Written request:
Each entry below should be echoed exactly, with pictures omitted.

__________

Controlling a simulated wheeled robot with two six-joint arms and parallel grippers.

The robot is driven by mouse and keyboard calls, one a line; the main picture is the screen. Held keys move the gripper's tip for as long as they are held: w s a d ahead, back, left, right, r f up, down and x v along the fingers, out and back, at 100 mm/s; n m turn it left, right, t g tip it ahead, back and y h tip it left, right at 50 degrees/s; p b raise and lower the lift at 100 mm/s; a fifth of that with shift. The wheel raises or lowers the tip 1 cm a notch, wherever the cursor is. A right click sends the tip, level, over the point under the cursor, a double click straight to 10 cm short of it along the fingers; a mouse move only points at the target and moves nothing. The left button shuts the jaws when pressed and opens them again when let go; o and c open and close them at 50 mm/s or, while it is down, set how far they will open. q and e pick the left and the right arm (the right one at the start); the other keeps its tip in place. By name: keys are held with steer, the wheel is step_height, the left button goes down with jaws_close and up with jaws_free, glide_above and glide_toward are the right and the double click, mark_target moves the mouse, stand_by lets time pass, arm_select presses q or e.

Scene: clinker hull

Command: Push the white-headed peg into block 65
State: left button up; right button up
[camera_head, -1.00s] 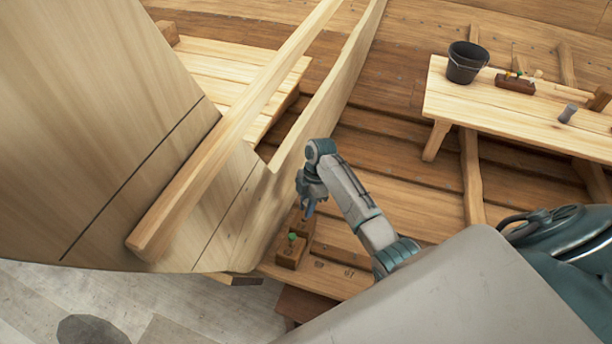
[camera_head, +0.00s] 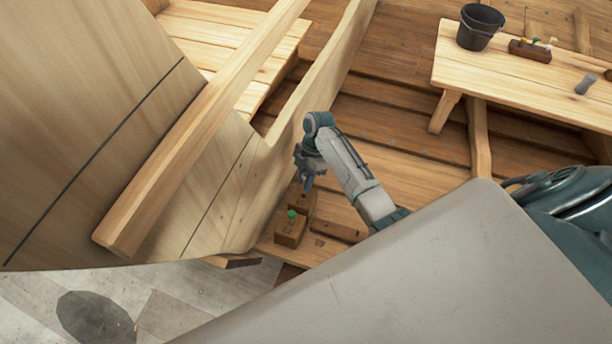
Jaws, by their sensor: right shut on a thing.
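My right gripper (camera_head: 307,183) points down just above the rear wooden block (camera_head: 303,200), low beside the pale plank wall. It is shut on something small that its fingers hide. I cannot make out a white head there, nor whether the held thing touches the block. A front wooden block (camera_head: 289,232) stands right against the rear one, with a green-headed peg (camera_head: 291,213) in its top. The block numbers are too small to read, so I cannot tell which is block 65. My left gripper is not in view.
A bench (camera_head: 520,85) at the upper right carries a black bucket (camera_head: 478,28), a peg rack (camera_head: 530,51) with coloured heads and a grey cylinder (camera_head: 585,84). The plank wall (camera_head: 225,185) and a long beam (camera_head: 190,140) close off the left side.

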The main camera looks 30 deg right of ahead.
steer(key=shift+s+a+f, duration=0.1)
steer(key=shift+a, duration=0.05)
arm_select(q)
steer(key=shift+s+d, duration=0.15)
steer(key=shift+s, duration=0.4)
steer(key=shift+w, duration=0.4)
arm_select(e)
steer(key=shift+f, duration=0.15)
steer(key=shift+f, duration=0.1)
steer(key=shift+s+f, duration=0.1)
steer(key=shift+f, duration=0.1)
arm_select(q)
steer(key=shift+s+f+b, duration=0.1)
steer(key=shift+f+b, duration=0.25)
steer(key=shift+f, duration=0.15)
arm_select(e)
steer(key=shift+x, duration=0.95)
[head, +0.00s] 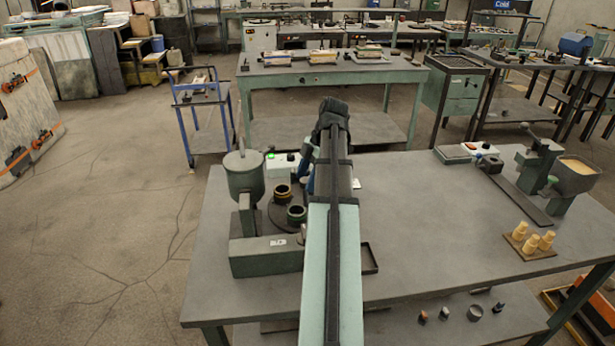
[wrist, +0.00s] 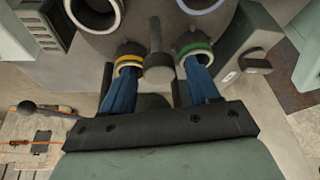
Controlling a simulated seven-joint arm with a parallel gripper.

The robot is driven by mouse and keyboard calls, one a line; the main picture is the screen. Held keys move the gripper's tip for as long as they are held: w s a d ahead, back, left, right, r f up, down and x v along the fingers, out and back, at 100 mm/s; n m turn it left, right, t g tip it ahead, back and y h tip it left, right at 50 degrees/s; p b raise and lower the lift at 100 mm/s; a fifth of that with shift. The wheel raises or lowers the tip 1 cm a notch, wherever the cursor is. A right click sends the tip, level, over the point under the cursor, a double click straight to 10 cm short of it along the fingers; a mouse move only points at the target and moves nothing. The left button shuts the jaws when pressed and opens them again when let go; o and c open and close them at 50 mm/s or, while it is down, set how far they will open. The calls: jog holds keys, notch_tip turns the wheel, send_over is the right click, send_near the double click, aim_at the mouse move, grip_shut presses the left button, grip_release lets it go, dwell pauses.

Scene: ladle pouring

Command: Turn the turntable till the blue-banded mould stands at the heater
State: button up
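The dark round turntable (head: 278,214) is at the left of the bench, partly hidden by my arm. A yellow-banded mould (head: 282,193) and a greenish mould (head: 297,214) stand on it. In the wrist view, a mould with a bluish rim (wrist: 201,5) is cut off at the top edge, beside a pale-rimmed one (wrist: 95,13). My gripper (wrist: 160,72) has two blue fingers spread apart, with a grey knob on a stem (wrist: 158,68) between them and visible gaps either side. Yellow and green rings show at the finger ends; whether they belong to moulds, I cannot tell. I cannot identify the heater surely.
A green hopper (head: 244,178) on a green base (head: 266,256) stands left of the turntable. A pale switch box (head: 284,165) is behind it. Yellowish pieces on a small board (head: 530,245) and another hopper (head: 573,178) are at right.

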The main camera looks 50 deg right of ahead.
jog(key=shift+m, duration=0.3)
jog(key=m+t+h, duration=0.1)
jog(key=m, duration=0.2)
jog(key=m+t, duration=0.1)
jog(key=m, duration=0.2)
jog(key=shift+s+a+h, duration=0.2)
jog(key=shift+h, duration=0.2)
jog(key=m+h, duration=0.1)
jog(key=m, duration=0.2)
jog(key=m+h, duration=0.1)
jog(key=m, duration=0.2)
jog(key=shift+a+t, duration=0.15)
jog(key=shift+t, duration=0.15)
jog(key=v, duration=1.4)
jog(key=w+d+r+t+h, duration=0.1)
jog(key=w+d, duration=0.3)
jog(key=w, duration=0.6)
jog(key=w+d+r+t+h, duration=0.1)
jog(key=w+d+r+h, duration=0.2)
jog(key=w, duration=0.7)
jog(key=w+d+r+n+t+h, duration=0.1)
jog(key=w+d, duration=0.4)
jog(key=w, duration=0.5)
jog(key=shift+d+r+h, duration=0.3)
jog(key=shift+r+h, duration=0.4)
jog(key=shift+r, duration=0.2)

__________

Answer to the task:
Controlling a simulated wheeled robot with two six-joint arms and parallel grippers.

The robot is driven by mouse and keyboard calls, one a line; the main picture is the screen. Held keys move the gripper's tip for as long as they are held: w s a d ahead, back, left, right, r f up, down and x v along the fingers, out and back, at 100 mm/s; n m turn it left, right, t g tip it ahead, back and y h tip it left, right at 50 degrees/s; p b raise and lower the lift at 100 mm/s; a fifth of that with shift. The wheel raises or lowers the tip 1 cm a notch, wherever the cursor is. A right click sends the tip, level, over the point under the cursor, a double click straight to 10 cm short of it along the fingers; a mouse move only points at the target and moves nothing. The left button shuts the jaws when pressed and opens them again when let go; o and c open and close them at 50 mm/s or, while it is down, set how far they will open. q and e pick the left and the right arm (the right one at the start); the other keeps its tip in place. By name: keys are held with steer, the wheel is step_height, the left button goes down with jaws_close and up with jaws_free, glide_above and glide_toward are the right and the double click, mark_target moves the mouse, stand_by lets time pass, arm_select presses q or e.

Scene: clinker hull

Command: Push the white-headed peg into block 65
State: left button up; right button up
[camera_head, -1.00s] 
[camera_head, +0.00s] 
Jaws, by their sensor: right shut on a thing.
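My right gripper (camera_head: 307,183) points down just above the rear wooden block (camera_head: 303,200), low beside the pale plank wall. It is shut on something small that its fingers hide. I cannot make out a white head there, nor whether the held thing touches the block. A front wooden block (camera_head: 289,232) stands right against the rear one, with a green-headed peg (camera_head: 291,213) in its top. The block numbers are too small to read, so I cannot tell which is block 65. My left gripper is not in view.
A bench (camera_head: 520,85) at the upper right carries a black bucket (camera_head: 478,28), a peg rack (camera_head: 530,51) with coloured heads and a grey cylinder (camera_head: 585,84). The plank wall (camera_head: 225,185) and a long beam (camera_head: 190,140) close off the left side.

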The main camera looks 30 deg right of ahead.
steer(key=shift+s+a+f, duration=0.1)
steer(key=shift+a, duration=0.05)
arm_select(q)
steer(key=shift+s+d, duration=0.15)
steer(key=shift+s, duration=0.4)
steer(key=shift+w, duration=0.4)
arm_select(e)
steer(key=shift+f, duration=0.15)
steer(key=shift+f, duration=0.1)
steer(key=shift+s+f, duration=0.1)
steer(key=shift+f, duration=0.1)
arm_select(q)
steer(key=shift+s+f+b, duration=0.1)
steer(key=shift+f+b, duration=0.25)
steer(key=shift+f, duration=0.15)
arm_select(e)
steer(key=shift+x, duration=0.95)
[head, +0.00s] 
[wrist, +0.00s] 
Controlling a simulated seven-joint arm with a parallel gripper.

The robot is driven by mouse and keyboard calls, one a line; the main picture is the screen. Held keys move the gripper's tip for as long as they are held: w s a d ahead, back, left, right, r f up, down and x v along the fingers, out and back, at 100 mm/s; n m turn it left, right, t g tip it ahead, back and y h tip it left, right at 50 degrees/s; p b raise and lower the lift at 100 mm/s; a fifth of that with shift. The wheel raises or lowers the tip 1 cm a notch, wherever the cursor is. A right click sends the tip, level, over the point under the cursor, a double click straight to 10 cm short of it along the fingers; a mouse move only points at the target and moves nothing. The left button shuts the jaws when pressed and opens them again when let go; o and c open and close them at 50 mm/s or, while it is down, set how far they will open. The calls: jog holds keys, notch_tip turns the wheel, send_over is the right click, send_near the double click, aim_at the mouse move, grip_shut presses the left button, grip_release lets it go, dwell pauses.

Scene: ladle pouring

Command: Turn the turntable till the blue-banded mould stands at the heater
State: button up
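The dark round turntable (head: 278,214) is at the left of the bench, partly hidden by my arm. A yellow-banded mould (head: 282,193) and a greenish mould (head: 297,214) stand on it. In the wrist view, a mould with a bluish rim (wrist: 201,5) is cut off at the top edge, beside a pale-rimmed one (wrist: 95,13). My gripper (wrist: 160,72) has two blue fingers spread apart, with a grey knob on a stem (wrist: 158,68) between them and visible gaps either side. Yellow and green rings show at the finger ends; whether they belong to moulds, I cannot tell. I cannot identify the heater surely.
A green hopper (head: 244,178) on a green base (head: 266,256) stands left of the turntable. A pale switch box (head: 284,165) is behind it. Yellowish pieces on a small board (head: 530,245) and another hopper (head: 573,178) are at right.

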The main camera looks 50 deg right of ahead.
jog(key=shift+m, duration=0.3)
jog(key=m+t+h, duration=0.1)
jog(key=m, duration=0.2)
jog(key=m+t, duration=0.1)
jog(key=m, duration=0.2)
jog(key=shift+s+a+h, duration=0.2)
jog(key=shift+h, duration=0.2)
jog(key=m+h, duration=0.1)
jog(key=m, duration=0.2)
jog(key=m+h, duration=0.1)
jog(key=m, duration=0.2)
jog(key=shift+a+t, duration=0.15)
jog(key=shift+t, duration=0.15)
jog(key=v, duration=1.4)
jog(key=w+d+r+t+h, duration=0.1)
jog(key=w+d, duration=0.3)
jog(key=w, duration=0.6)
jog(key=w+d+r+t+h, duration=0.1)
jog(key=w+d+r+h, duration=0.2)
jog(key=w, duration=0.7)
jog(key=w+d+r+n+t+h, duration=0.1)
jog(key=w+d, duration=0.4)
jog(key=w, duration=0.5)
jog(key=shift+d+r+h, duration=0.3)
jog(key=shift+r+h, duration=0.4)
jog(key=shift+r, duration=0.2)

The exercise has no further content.